Exercise: Look for "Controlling" in the listing below. Gather each line that contains it.

— begin —

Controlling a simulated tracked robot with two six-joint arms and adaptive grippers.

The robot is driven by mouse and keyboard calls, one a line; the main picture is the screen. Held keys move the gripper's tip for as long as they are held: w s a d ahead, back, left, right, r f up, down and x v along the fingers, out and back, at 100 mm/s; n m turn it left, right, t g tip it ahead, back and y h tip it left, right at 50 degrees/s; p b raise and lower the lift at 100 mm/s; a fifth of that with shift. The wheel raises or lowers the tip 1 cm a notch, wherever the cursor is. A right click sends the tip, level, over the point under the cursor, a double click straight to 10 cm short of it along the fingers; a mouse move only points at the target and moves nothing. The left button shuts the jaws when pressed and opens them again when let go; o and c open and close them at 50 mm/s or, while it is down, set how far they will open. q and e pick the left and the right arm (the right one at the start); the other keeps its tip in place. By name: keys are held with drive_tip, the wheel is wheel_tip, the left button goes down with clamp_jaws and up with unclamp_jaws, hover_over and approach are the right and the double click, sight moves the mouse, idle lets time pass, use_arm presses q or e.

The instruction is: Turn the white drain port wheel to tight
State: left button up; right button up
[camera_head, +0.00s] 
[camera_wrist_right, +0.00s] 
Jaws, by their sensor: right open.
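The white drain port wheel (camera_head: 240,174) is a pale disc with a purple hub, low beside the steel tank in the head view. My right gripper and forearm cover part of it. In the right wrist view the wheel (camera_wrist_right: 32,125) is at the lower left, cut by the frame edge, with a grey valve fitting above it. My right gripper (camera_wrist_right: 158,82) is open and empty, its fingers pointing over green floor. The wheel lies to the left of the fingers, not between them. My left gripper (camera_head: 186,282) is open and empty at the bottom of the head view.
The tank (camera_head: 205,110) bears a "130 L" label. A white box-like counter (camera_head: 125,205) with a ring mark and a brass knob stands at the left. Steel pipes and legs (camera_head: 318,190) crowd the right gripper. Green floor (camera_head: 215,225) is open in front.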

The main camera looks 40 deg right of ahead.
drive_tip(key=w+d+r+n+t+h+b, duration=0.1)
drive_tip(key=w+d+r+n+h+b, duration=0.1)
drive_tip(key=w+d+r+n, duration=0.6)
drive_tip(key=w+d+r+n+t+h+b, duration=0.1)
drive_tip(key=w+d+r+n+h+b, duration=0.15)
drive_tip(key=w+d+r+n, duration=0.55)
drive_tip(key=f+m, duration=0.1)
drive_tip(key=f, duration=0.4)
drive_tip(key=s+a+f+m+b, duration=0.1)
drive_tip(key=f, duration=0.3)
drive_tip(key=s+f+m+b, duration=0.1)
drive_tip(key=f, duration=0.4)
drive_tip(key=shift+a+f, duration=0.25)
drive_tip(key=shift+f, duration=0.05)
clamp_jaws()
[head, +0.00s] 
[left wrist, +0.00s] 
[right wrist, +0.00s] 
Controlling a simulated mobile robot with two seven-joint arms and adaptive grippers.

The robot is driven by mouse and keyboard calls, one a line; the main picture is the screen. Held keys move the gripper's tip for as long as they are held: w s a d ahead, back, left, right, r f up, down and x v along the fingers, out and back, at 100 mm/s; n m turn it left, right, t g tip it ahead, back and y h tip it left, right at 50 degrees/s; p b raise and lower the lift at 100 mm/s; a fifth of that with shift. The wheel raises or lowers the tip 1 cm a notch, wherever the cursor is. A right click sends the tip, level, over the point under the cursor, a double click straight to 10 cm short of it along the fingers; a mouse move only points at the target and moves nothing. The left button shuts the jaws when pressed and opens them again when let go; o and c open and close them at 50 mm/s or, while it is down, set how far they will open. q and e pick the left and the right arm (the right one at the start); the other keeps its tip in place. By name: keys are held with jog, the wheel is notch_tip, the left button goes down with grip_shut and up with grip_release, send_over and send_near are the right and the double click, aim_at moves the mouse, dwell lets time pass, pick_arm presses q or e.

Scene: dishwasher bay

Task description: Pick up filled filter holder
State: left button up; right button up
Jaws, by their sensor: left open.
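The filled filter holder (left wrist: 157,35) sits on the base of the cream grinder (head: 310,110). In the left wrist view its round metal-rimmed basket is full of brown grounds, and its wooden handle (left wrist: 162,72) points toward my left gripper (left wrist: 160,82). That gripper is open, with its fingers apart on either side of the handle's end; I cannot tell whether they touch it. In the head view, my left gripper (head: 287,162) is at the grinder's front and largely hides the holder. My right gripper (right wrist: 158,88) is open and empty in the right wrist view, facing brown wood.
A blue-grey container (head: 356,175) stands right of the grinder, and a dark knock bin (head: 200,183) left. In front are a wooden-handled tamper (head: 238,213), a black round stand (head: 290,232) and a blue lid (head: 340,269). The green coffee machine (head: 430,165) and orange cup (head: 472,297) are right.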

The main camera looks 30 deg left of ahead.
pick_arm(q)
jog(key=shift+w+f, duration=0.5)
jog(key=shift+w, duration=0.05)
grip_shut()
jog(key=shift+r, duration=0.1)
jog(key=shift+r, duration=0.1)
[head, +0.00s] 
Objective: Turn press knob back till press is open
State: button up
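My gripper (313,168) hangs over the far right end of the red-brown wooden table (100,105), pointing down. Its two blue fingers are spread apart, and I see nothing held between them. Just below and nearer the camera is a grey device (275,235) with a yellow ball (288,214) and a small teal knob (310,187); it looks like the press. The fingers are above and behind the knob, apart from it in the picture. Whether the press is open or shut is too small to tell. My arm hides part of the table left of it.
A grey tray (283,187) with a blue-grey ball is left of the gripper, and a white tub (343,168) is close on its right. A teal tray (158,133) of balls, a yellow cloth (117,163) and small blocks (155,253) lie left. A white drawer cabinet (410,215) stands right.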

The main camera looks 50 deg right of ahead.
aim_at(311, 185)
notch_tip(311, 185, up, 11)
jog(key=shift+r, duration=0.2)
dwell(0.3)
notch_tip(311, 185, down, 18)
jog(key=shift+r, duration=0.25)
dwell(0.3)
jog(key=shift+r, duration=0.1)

— end —

Reply to the exercise:
Controlling a simulated tracked robot with two six-joint arms and adaptive grippers.
Controlling a simulated mobile robot with two seven-joint arms and adaptive grippers.

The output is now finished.